忠次郎大明神
出典: フリー百科事典『ウィキペディア(Wikipedia)』 (2021/07/04 23:32 UTC 版)
今日、「義人」として顕彰される忠次郎ではあるが、その行動には首を傾げたくなる点も多い。 一説には数千人とも数万人ともいう一揆軍が集会場としていた竹内村(現・舟橋村竹内)の真宗寺院・無量寺を出陣したのは10月29日夜。この際、忠次郎は駕籠に乗り、麗々しく「忠次郎大明神」と大書した筵旗が掲げられたという。これについて玉川信明は「大明神」なる神号については他の一揆でも使用例があるとしつつも「大体一揆の指導者が駕籠に乗って指導するなど、一揆史上その例を聞いたことがない。反面思わず吹きだしたくなるようなユーモラスなところがあるが、他方では『何を思い上がって……』ということにもなる」と「義人」とされる忠次郎の行動に疑問を投げかけている。 忠次郎の行動にはこれ以外にも「義人」という評価とは相容れない側面が認められる。打ち壊しを怖れる十村や富商からの貢物の献上を受け入れ、酒食を伴う饗応の申し入れにも応じている。
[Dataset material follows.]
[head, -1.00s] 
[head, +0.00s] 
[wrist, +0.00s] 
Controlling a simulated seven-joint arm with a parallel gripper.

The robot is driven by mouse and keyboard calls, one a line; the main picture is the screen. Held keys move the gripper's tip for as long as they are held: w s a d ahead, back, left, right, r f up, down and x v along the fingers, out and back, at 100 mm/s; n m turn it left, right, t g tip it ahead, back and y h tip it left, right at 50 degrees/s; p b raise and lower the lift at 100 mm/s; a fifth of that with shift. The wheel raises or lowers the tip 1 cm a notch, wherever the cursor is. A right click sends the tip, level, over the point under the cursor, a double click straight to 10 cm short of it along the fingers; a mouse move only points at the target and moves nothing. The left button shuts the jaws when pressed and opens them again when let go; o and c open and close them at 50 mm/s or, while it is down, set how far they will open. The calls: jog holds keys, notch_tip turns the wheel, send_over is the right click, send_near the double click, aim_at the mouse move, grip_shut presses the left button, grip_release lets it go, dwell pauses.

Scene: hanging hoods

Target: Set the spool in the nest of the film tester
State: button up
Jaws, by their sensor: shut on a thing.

泊村(現・朝日町泊)の富商・小沢屋から饗応を受けた際は、小沢屋側は家人ことごとくが礼装して迎え、金屏風を立て廻した席で忠次郎をもてなしている。その様子を目撃した馬場村(現・富山市水橋)の医師・細川玄庵の証言によれば、「その光景はあたかも、一国の君候が来泊しているかのごとき観があった」という。 また、一揆軍は行く先々で掠奪も行っている。これについて玉川は「フランスのプルードン流に言えば、財産なるものはもともと他人の労働を収奪したものであって、それを民衆の側に取り返すことは当然の行為ともいえる」と理解を示しているものの、「義人」とされる忠次郎の行動にそうした評価とは相容れない負の側面があることもまた事実である。